From the LLVM developer mailing list this remarkable exchange in which Chris Lattner of LLVM says that the compiler use of undefined behavior (UB) is so “crappy” that the only solution is to abandon C programming (my bold).
On Jul 7, 2017, at 1:40 PM, Peter Lawrence <peterl95124 at sbcglobal.net> wrote: > Chris, > The issue the original poster brought up is that instead of a compiler > that as you say “makes things work” and “gets the job done” we have a compiler > that intentionally deletes “undefined behavior”, on the assumption that since it > is the users responsibility to avoid UB this code must be unreachable and > is therefore safe to delete. > > It seems like there are three things the compiler could do with undefined behavior > 1) let the code go through (perhaps with a warning) > 2) replace the code with a trap > 3) optimize the code as unreachable (no warning because we’re assuming this is the users intention) Hi Peter, I think you have a somewhat fundamental misunderstanding of how UB works (or rather, why it is so crappy and doesn’t really work :-). The compiler can and does do all three of those, and it doesn’t have to have consistent algorithms for how it picks.
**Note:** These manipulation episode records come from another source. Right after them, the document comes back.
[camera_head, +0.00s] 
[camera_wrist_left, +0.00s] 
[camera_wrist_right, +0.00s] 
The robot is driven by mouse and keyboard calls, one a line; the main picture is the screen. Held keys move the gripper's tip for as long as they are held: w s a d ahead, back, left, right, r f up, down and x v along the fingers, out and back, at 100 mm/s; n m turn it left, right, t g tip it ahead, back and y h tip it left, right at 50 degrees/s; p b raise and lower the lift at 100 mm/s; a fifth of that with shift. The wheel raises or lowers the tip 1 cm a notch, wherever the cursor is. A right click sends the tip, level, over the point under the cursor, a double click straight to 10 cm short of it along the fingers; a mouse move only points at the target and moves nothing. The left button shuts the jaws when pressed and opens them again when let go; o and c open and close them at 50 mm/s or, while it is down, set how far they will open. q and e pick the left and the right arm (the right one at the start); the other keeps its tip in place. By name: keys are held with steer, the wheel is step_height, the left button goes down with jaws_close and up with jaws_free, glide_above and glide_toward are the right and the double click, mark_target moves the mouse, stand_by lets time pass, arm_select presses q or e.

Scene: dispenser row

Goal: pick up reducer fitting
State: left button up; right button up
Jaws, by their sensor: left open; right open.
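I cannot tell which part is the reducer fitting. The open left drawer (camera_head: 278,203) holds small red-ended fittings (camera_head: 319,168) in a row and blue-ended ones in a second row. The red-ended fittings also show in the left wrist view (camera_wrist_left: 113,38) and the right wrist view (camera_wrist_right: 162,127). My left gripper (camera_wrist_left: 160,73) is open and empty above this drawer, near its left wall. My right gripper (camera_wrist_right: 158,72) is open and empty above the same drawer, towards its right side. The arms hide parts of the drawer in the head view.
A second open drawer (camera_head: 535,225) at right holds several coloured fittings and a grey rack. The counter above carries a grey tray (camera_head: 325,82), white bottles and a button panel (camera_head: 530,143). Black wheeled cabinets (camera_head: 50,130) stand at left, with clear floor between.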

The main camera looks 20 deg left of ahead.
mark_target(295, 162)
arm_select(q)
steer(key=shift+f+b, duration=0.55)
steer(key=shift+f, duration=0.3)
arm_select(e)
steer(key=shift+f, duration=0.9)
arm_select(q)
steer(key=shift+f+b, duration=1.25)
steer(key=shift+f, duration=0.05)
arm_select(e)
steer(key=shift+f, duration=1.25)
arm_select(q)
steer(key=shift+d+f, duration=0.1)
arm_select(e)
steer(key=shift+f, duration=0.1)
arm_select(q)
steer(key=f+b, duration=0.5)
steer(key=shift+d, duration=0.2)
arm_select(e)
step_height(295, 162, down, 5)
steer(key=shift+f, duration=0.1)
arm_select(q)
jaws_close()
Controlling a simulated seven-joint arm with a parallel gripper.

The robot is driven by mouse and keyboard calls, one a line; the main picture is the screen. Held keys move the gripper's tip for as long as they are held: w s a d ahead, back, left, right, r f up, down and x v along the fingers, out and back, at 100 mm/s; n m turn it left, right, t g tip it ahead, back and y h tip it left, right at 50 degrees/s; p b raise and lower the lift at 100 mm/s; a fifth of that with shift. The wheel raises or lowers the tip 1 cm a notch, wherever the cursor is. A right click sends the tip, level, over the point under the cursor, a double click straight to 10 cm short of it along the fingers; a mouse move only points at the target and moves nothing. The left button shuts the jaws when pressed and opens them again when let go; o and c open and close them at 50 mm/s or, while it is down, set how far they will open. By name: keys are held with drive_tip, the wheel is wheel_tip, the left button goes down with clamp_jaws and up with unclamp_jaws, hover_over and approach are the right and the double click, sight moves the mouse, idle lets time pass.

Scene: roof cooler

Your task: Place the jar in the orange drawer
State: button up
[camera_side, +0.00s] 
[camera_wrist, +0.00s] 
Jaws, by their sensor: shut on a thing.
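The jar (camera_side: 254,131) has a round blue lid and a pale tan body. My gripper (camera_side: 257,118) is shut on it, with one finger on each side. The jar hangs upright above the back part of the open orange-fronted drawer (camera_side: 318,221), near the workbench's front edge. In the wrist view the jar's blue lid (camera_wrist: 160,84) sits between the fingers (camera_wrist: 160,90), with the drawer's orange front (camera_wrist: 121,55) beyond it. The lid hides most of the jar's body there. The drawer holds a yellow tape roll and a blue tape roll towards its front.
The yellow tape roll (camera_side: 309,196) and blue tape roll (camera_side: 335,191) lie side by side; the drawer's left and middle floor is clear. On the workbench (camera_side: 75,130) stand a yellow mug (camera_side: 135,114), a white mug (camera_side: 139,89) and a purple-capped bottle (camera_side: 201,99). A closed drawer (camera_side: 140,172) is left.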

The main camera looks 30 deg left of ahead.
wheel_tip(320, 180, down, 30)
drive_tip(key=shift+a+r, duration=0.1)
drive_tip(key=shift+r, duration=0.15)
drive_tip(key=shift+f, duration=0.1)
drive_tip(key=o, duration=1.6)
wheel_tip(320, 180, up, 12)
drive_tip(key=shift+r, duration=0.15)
I highly recommend you read some blog posts I wrote about it years ago, starting with: http://blog.llvm.org/2011/05/what-every-c-programmer-should-know.html John Regehr also has written a lot on the topic, including the recent post: https://blog.regehr.org/archives/1520 What you should take from this is that while UB is an inseperable part of C programming, that this is a depressing and faintly terrifying thing. The tooling built around the C family of languages helps make the situation “less bad”, but it is still pretty bad. The only solution is to move to new programming languages that don’t inherit the problem of C. I’m a fan of Swift, but there are others. In the case of this particular thread, we aren’t trying to fix UB, we’re trying to switch one very specific syntactic idiom from UB to defined. -Chris
When Lattner writes “The compiler can and does do all three of those, and it doesn’t have to have consistent algorithms for how it picks” the key terms are “can” and “doesn’t have to”. The C standard may permit “depressing and … terrifying” operations in a compiler but there is no requirement for compilers to make UB into a minefield for programmers. The compiler writers have seized onto what is essentially a loophole in the standard as permission to do stupid things and call them optimizations. It seems only reasonable to hope that WG14-C would consider that their standard is used by compiler writers to justify deprecating use of the language, but maybe they don’t care either. The other interesting fact I learned from this exchange is that it is impossible to write conforming C implementations of “malloc” and “free”. Why? Because once “free” returns, any access to the pointer is UB, so malloc cannot allocate the same memory again.